[Required task]: Copy the data from the line that contains "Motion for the" to its last line, exactly, including both of those lines and leaving out everything before.

— start Provided material —

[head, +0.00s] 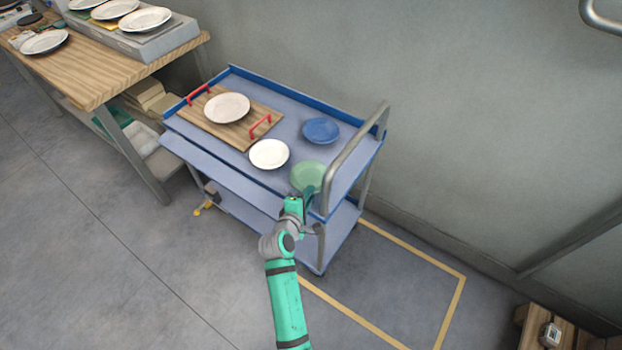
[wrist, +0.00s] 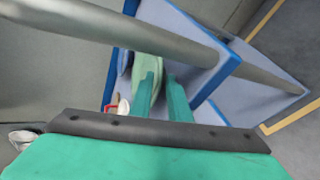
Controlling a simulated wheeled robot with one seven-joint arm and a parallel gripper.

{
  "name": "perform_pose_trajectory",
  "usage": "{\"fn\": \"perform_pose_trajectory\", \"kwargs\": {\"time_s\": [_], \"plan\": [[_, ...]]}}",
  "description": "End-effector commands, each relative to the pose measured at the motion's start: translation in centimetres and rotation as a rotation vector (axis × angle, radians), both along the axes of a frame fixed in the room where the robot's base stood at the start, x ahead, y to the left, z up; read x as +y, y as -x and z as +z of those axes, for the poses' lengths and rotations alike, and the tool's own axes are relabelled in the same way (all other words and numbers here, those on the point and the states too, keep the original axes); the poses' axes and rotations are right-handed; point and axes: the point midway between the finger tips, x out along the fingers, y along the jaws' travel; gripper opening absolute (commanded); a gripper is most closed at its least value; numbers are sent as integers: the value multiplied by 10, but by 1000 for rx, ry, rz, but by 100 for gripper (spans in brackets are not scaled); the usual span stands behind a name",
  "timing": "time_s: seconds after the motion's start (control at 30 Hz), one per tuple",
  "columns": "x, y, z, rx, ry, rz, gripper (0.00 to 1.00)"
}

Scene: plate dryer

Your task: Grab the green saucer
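The pale green saucer (head: 307,175) lies on the top shelf of the blue cart, near its right front corner by the metal handle. My gripper (head: 308,192) is at the saucer's near edge in the head view. In the wrist view the two green fingers (wrist: 161,80) stand apart with a gap between them. The saucer (wrist: 147,66) shows just past the fingertips, mostly behind the left finger. I cannot tell whether its rim lies between the fingers or touches them.
The cart's metal handle (head: 352,158) rises close to my gripper and crosses the wrist view (wrist: 130,30). A white saucer (head: 269,154) and a blue plate (head: 321,130) lie nearby. A wooden tray (head: 198,122) with red handles holds a white plate (head: 227,108).

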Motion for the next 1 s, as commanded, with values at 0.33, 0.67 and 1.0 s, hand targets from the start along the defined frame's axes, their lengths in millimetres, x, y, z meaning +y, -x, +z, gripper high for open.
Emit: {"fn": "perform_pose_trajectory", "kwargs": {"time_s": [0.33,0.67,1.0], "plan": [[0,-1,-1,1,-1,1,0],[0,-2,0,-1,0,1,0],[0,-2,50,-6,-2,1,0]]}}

— end Provided material —

[Task output]:
Motion for the next 1 s, as commanded, with values at 0.33, 0.67 and 1.0 s, hand targets from the start along the defined frame's axes, their lengths in millimetres, x, y, z meaning +y, -x, +z, gripper high for open.
Emit: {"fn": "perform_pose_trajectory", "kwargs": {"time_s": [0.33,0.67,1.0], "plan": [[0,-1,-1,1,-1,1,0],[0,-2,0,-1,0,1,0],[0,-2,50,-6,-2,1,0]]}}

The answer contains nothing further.